Hay que darle tiempo a Duque para que muestre su casta y no atosigarlo con críticas que, todo lo bien intencionadas que parezcan ser, conducen a demeritarlo ante la opinión y a alimentar, así sea sin quererlo, la estrategia del caos que lidera Petro.







sábado, 10 de noviembre de 2018

Legalidad, Equidad, Emprendimiento

En estas tres palabras ha centrado el presidente Duque su programa de gobierno. Ellas apuntan hacia el núcleo de las grandes necesidades de la sociedad colombiana en la hora presente.

Es indiscutible que padecemos hoy una profunda crisis institucional. El Imperio de la Ley está severamente agrietado y de hecho experimentamos la acción de poderes que lo desafían abiertamente o que diciéndose sus guardianes lo desconocen sin reato alguno. 

En rigor, del gobierno popular, representativo, electivo, alternativo, controlado y responsable  que proclamaban nuestras primeras Constituciones, lo que queda es un entretejido de poderes mal ensamblados, unas veces ineficientes y otras desaforados. 

La Corte Constitucional ha destruido la Constitución, que en sus manos es un texto que significa cualquier cosa que a ella le venga en gana. El tiempo le ha dado la razón a Alfonso López Michelsen, quien me dijo hace unos años que "más daño que la Constitución, ha hecho la Corte Constitucional". 

Una concepción demasiado dúctil de la juridicidad, como la que ahora se ha impuesto, trae consigo la arbitrariedad y, de contera, la corrupción del aparato judicial, que ya es espantosa. Y no tenemos Congreso capaz de ponerle freno, pues si intenta emprender a fondo una reforma de la justicia, la omnipotente Corte Constitucional hará trizas sus propósitos, como sucedió con el Acto Legislativo de 2015 sobre Equilibrio de Poderes.

Pedro Medellín  escribió hace poco un inquietante artículo titulado "El Desplome de la Legalidad", en el que muestra a las claras la crisis de autoridad y, por ende, el auge de la anarquía en vastos sectores del territorio.   (Vid. https://www.elpais.com.co/opinion/columnistas/pedro-medellin/el-desplome-de-la-legalidad.html). Es un vacío, una impotencia, que no solo se dan en regiones apartadas, sino en las ciudades mismas. Ya se habla, por ejemplo, de que el Cartel de Sinaloa controla varias comunas de Medellín. Y lo que sucedió en Bogotá hace pocos días con los desmanes de la protesta estudiantil indica que hay en marcha un firme propósito subversivo, sin duda alentado por la campaña de "resistencia" de Petro y sus conmilitones.

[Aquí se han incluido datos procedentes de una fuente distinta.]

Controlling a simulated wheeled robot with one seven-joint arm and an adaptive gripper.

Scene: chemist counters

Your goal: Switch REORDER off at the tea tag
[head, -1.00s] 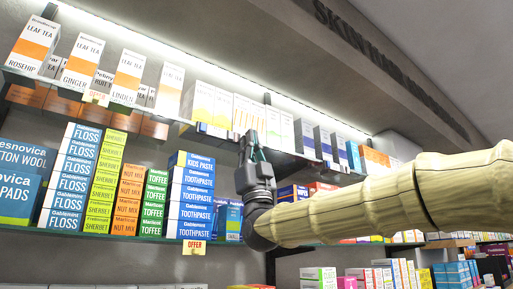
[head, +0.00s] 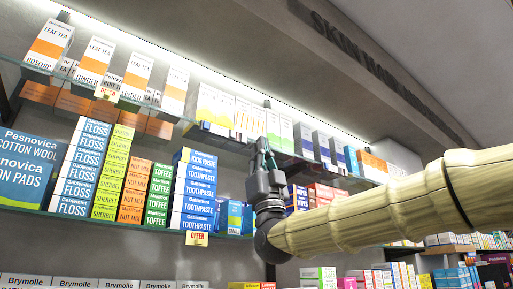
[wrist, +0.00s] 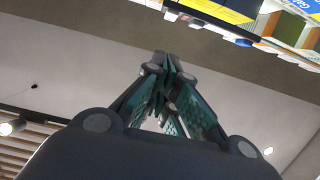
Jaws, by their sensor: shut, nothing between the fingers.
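Several leaf tea boxes (head: 96,62) with orange bands stand on the upper glass shelf (head: 150,112), at the left of the head view. A small yellow OFFER tag (head: 107,93) hangs at the shelf edge below them. A small dark piece (head: 205,127) sits on the shelf edge further right; I cannot read any REORDER marking. My gripper (head: 263,144) points up, shut and empty, near the upper shelf's edge, well right of the tea boxes. In the wrist view its fingers (wrist: 168,65) meet, with the shelf edge beyond. Contact with the shelf cannot be told.
Below stand stacks of floss (head: 80,170), sherbet, nut mix, toffee and toothpaste boxes (head: 193,190). Another OFFER tag (head: 196,239) hangs under the toothpaste. White boxes (head: 303,140) stand on the upper shelf right of my gripper. Open air lies in front of the shelves.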

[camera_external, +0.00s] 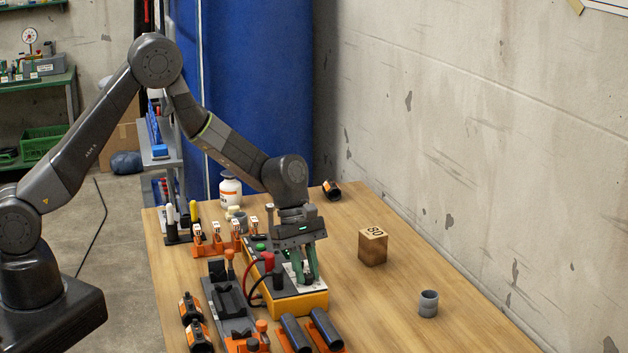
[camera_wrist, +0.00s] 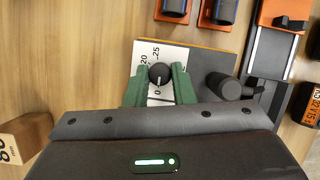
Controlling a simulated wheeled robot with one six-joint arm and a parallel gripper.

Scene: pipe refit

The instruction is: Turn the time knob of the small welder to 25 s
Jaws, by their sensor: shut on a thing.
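The small welder (camera_external: 312,303) is a yellow-orange box with a dark top and a white scale plate, standing on the wooden table. My gripper (camera_external: 309,280) points down over its right part. In the wrist view the black round time knob (camera_wrist: 160,73) sits between my two green fingers, which are shut on it. The white scale plate (camera_wrist: 178,54) shows the figures 20 and 25 beyond the knob and a 0 on the near side. A light mark shows on the knob, but its exact reading is unclear.
A black post (camera_wrist: 222,85) rises beside the knob. Red and black cables (camera_external: 257,268) loop at the welder's left. Pipe holders with dark pipes (camera_external: 325,328) stand in front. A wooden block (camera_external: 373,247) and a grey pipe fitting (camera_external: 428,303) stand to the right, with free table between.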

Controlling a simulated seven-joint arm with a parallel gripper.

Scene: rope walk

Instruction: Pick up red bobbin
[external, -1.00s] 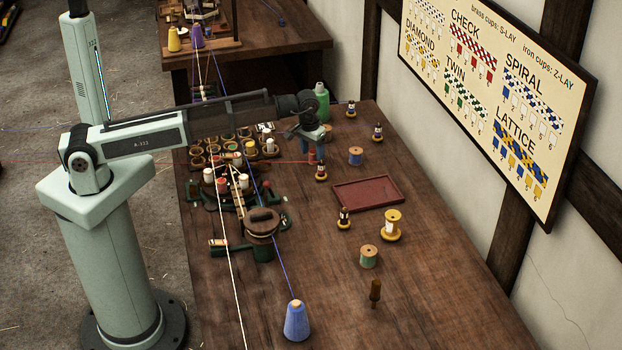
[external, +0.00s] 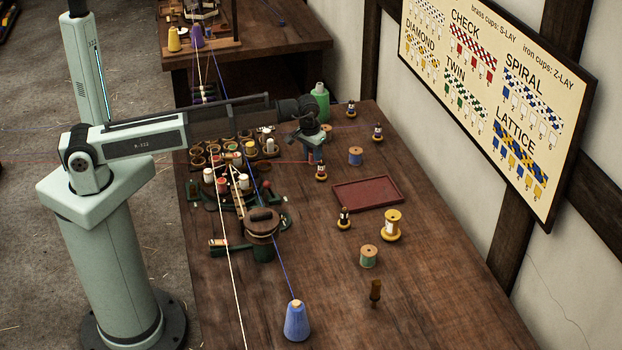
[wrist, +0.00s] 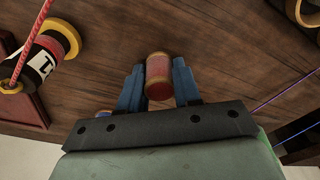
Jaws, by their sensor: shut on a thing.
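The red bobbin (wrist: 158,76), with tan ends, sits between the two blue fingers of my gripper (wrist: 158,70) in the wrist view. My gripper is shut on it. In the external view my gripper (external: 315,155) points down at the table near its far end, and the fingers largely hide the bobbin there. The bobbin appears to be at or very near the tabletop; I cannot tell whether it touches it.
A yellow-ended, black-and-white labelled bobbin (wrist: 42,60) is close by, with a red cord over it. A blue bobbin (external: 355,156), a red tray (external: 368,193) and a green bottle (external: 319,102) stand around.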

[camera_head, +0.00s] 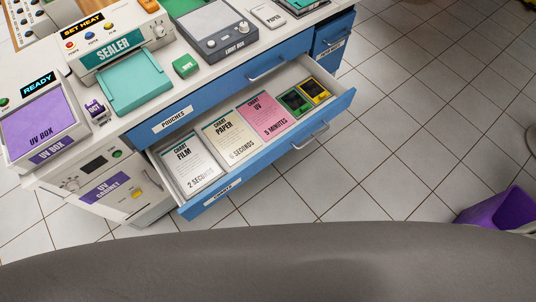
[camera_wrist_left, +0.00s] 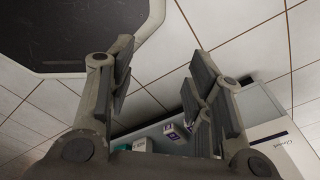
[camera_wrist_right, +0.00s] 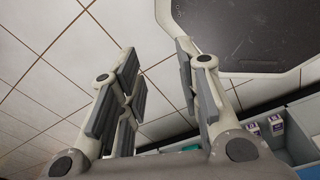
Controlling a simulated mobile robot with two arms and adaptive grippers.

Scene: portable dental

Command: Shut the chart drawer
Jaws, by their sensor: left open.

¿Qué puede hacer el presidente Duque para restaurar el Imperio de la Ley en Colombia? No es culpa suya que la Constitución vigente haya diluido y debilitado hasta el extremo la autoridad, como tampoco le es imputable la claudicación que entraña el ominoso NAF convenido por Santos y avalado por el Congreso y la Corte Constitucional. Lo cierto es que le toca gobernar amarrado por una camisa de fuerza para la que no hay remedios institucionales adecuados que permitan adecuarla a las necesidades actuales.

El propósito de avanzar hacia una sociedad más justa es del todo plausible. La nuestra es flagrantemente inequitativa desde muchos puntos de vista. Pero una cosa es reconocer nuestras falencias y otra muy distinta el modus operandi para corregirlas. 

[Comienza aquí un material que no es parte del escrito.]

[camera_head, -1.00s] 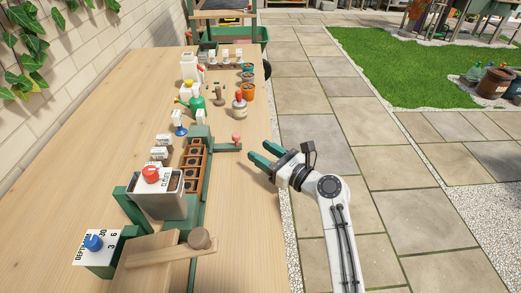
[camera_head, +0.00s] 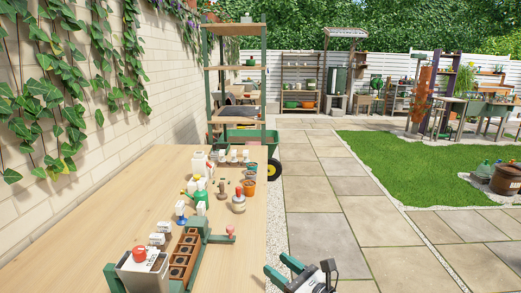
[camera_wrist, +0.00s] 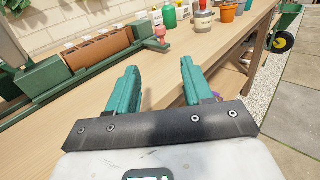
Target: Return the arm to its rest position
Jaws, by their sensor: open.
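My gripper (camera_head: 281,270) is at the bottom of the head view, over the paving just right of the table's edge. Its two green fingers are apart with nothing between them. In the wrist view the gripper (camera_wrist: 160,80) is open and empty, with the wooden table (camera_wrist: 150,62) behind the fingers. Most of my arm is out of the head view.
The table (camera_head: 95,230) holds a green fixture with a brown cell tray (camera_head: 184,254), a grey bin (camera_head: 143,272), a green watering can (camera_head: 200,194) and terracotta pots (camera_head: 249,187). A shelf (camera_head: 234,68) and green cart (camera_head: 250,137) stand beyond. Paving (camera_head: 315,215) at right is clear.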

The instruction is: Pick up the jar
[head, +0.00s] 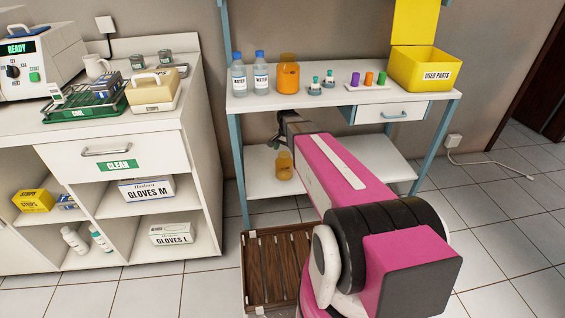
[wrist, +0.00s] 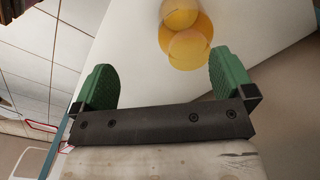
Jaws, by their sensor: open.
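One amber jar (head: 288,77) stands on the white table top, right of two water bottles. A second amber jar (head: 284,166) stands on the lower shelf of the same table. My gripper (wrist: 160,78) is open and empty, its green fingers spread apart. In the wrist view an amber jar (wrist: 188,47) on a white surface lies beyond the fingertips, right of the middle between them. I cannot tell for certain which jar this is. In the head view my arm's end is below the table top's front edge, above the lower jar; the fingers are hard to make out there.
The table top (head: 330,97) is above my arm's end; a drawer (head: 392,113) hangs at its right. Blue table legs (head: 238,165) flank the lower shelf (head: 262,185). A dark slatted wooden crate (head: 262,285) is on the floor. A white cabinet (head: 110,155) stands left.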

La acción social del Estado es un imperativo constitucional cuya legitimidad está por fuera de toda discusión.  Pero los propósitos que deben inspirarla y los procedimientos para articularla son asuntos que se prestan a los más arduos debates políticos. Con qué recursos se cuenta y cómo debe empleárselos, he ahí el meollo. La demagogia hace estragos y tras ella viene la corrupción. Lo que hizo Petro en Bogotá es buena muestra de lo que se logra mediante políticas sociales equivocadas. A Duque le corresponde insistir en la equidad, pero con políticas serias y ajustadas a las realidades socio-económicas.

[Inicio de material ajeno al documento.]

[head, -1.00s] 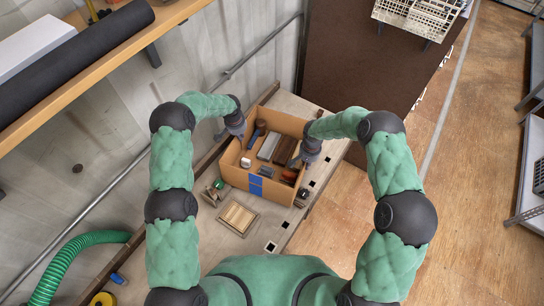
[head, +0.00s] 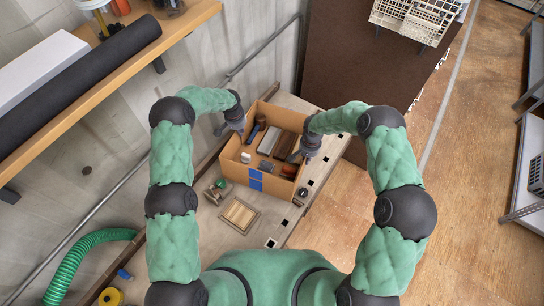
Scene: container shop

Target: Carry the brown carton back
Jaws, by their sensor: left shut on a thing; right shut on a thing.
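The brown carton (head: 238,172) is open at the top and sits over the grey bench, with a blue patch on its near wall. Several small items lie inside it, among them dark and grey blocks and a brush-like tool. My left gripper (head: 238,127) is shut on the carton's left wall. My right gripper (head: 306,152) is shut on its right wall. The fingertips are partly hidden by the wrists. I cannot tell whether the carton's base touches the bench.
A small wooden tray (head: 240,215) and a small item with a green part (head: 220,186) lie on the bench (head: 215,238) just in front of the carton. A wooden shelf (head: 178,28) is at upper left. A dark brown panel (head: 350,75) stands behind.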

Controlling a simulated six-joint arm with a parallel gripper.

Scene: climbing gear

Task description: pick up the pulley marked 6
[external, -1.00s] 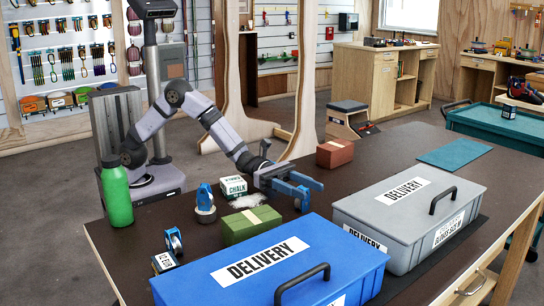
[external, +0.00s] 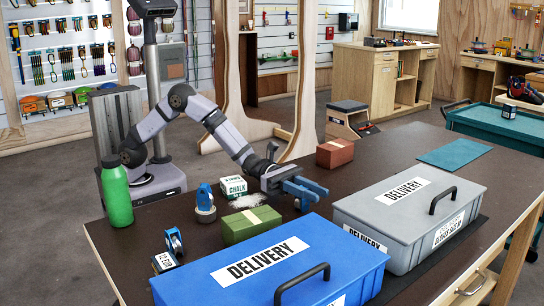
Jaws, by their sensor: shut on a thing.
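My gripper (external: 308,190) is low over the dark table, right of the white chalk box and behind the blue delivery case. Its jaws are shut on a small blue thing, seemingly a pulley (external: 298,204), mostly hidden by the fingers. I cannot read any number on it. A blue pulley-like item (external: 205,197) stands left of the chalk box, with a tan round part at its base. Another blue round item (external: 174,241) stands at the front left. No number is readable on either.
The chalk box (external: 233,187), a green tan-banded block (external: 250,224), a green bottle (external: 117,195) and a small labelled box (external: 163,262) stand nearby. A blue case (external: 340,250) and a grey case (external: 400,225) fill the front. A red-brown block (external: 335,153) lies behind my gripper.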

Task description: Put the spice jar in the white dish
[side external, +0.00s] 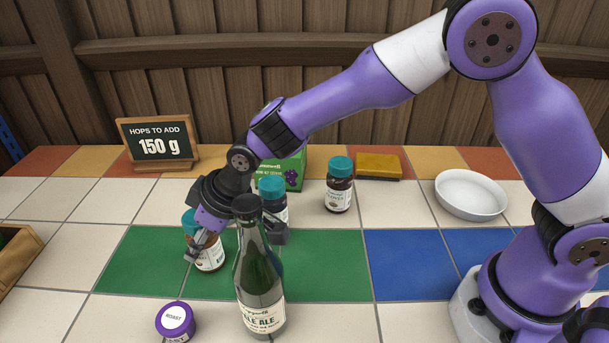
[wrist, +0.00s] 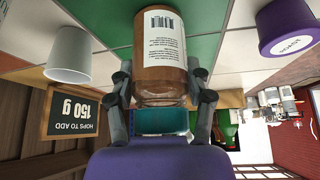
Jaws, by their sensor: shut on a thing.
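A brown spice jar with a teal lid and white label (side external: 209,256) is in my gripper, over the left part of the green tiles in the side view. In the wrist view my gripper (wrist: 162,90) has a finger on each side of the jar (wrist: 160,60), near its lid end, and is shut on it. The jar looks slightly tilted; I cannot tell whether its base touches the tiles. The white dish (side external: 471,194) lies empty at the back right, well apart from my gripper.
A green ale bottle (side external: 259,290) stands just in front of my gripper. Two other teal-lidded jars (side external: 271,189) (side external: 339,187), a green box (side external: 295,172), a yellow sponge (side external: 378,166), a sign (side external: 158,142) and a purple tub (side external: 176,321) stand around. A white cup (wrist: 70,55) shows in the wrist view. The blue tiles are clear.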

Bien podría decirse hoy: "Dadme una buena economía y podré daros una buena política social". Y está probado, más allá de toda discusión, que la buena economía depende  ante todo del emprendimiento privado. Que el Estado lo vigile, lo controle y lo encauce, quién puede dudarlo. Pero sin llegar a asfixiarlo, ni a imponerle trabas inútiles. Y, del mismo modo que decimos que hoy la acción de la autoridad está frenada por una insoportable camisa de fuerza, también la libertad y la creatividad del empresariado están constreñidas por un cúmulo insoportable de regulaciones e imposiciones que dificultan el cumplimiento de sus funciones sociales, que no son otras que las de generar riqueza, empleo, suministro de bienes y servicios necesarios para el bienestar de las comunidades, progreso en todos los órdenes. 

Tarea hercúlea la que carga sobre sus hombros el actual gobierno en su propósito de estimular las fuerzas productivas para poner la sociedad colombiana a la altura de las sociedades modernas.

Reitero que al presidente Duque hay que otorgarle un generoso voto de confianza, pues los problemas que le toca manejar son arduos a más no poder y los recursos con que cuenta son sobremanera escasos.




domingo, 4 de noviembre de 2018

Lo que queda del día

El título de esta preciosa cinta de Anthony Hopkins me sirvió para dar respuesta al muy amable homenaje que, junto con Juan Gómez Martínez, Alberto Velásquez Martinez y Raúl E. Tamayo Gaviria, nos ofrendó el viernes pasado ese inigualable amigo que es William Calderón, y a las generosas palabras que nos dirigió para enaltecernos mi querido discípulo Marco A. Velilla Moreno.

Como ya observo de cerca lo que Julián Marías llamaba el horizonte de las ultimidades, tengo claro que el juicio sobre mi vida que más me interesa es el de mi Supremo Hacedor. Agradezco, desde luego, la generosidad con que me tratan quienes me aprecian, pero tengo que decir con franqueza que, si bien sus manifestaciones dan muestra de que, como lo dice sabiamente el Evangelio, "de la abundancia del corazón hablan las palabras", estas exceden de sobra los precarios méritos de que pueden dar cuenta mis ejecutorias.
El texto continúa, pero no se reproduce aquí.